The forces of political correctness maketh the New Man, of course, and actor Christopher Biggins has the feeling that Alan is ‘. . . snobby. I often see him at dos and I think he looks like a maths teacher. He comes across as a sexual animal; you feel he's going to be brilliant in bed. But you wouldn't think he's an actor. There's no reaction. No sense of humour. Of course, he may be very, very nervous.'

(And with Mr Biggins – who has quite an edge to him under that jovial exterior – glowering at the apparent reincarnation of his least
favourite teacher, who can blame him?

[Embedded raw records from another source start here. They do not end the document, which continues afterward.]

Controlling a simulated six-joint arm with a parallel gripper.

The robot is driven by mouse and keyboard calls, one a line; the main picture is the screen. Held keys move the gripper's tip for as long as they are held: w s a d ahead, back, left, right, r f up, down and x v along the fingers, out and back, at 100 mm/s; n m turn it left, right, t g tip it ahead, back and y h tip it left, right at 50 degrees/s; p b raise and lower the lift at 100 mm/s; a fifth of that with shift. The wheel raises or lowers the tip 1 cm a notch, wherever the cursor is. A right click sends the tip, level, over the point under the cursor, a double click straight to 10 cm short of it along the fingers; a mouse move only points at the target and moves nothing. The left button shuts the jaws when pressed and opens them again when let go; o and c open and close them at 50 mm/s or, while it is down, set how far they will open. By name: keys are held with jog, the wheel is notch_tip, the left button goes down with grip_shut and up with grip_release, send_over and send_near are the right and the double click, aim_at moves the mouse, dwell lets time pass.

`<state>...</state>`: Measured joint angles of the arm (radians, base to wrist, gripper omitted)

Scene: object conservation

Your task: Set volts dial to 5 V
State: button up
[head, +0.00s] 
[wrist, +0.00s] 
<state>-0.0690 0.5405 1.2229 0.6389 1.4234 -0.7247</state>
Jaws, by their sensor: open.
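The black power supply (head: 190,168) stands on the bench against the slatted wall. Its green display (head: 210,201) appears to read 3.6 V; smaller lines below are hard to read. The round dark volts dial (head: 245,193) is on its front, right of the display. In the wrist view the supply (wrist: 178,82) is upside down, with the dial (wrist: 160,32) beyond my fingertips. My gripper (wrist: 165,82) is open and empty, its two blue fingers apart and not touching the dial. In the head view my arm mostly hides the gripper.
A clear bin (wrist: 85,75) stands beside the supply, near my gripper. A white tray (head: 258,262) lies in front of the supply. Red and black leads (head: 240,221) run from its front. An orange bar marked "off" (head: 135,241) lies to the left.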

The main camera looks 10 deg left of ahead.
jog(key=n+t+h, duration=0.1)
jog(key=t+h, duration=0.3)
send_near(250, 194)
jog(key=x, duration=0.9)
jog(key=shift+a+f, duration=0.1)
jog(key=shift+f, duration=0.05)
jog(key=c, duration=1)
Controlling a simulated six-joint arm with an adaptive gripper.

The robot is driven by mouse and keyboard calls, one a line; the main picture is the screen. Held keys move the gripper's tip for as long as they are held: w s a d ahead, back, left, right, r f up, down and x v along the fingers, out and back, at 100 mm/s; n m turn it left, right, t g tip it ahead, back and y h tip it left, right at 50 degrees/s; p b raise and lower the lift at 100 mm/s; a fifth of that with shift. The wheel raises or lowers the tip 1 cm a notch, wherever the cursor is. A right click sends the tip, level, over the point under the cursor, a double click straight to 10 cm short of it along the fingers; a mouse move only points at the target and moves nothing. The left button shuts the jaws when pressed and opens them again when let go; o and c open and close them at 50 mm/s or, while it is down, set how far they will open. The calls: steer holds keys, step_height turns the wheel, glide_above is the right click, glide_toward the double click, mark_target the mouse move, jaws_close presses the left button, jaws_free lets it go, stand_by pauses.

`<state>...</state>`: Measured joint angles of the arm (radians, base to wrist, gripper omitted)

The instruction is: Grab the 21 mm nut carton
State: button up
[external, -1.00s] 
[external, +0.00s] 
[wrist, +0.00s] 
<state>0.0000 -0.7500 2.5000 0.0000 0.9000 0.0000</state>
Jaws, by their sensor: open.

But Biggins was right about the sexual aura, if a later remark by Rickman himself is anything to go by. ‘Sitting around a table with good friends, some sympathy, nice wine, good talk, what could be better than that? Except sex? Or getting it right on stage,' he said, leaving us in little doubt how highly he placed sex as a priority. Because Rickman would never include any other leisure activity in the same order of importance as stage acting without meaning exactly what he said.)

‘There is a chip on the shoulder. It doesn't surprise me that he was brought up on a council estate; so was I. But you either have a chip or you deal with it,' says Christopher, who makes no bones about being a true-blue Tory. ‘These champagne socialists are very odd. I have a feeling that Alan surrounds himself with a close circle who are very protective. Some people don't want fame. They like it; but they don't want it,' he adds shrewdly.

Rickman's first property purchase back in 1989 was a spacious maisonette, part of an elegant Italianate terrace of Victorian houses in west London's fashionable Westbourne Grove. In 2001, he sold up and moved on to an even larger flat nearby. When he can, he pops over to France to a holiday cottage.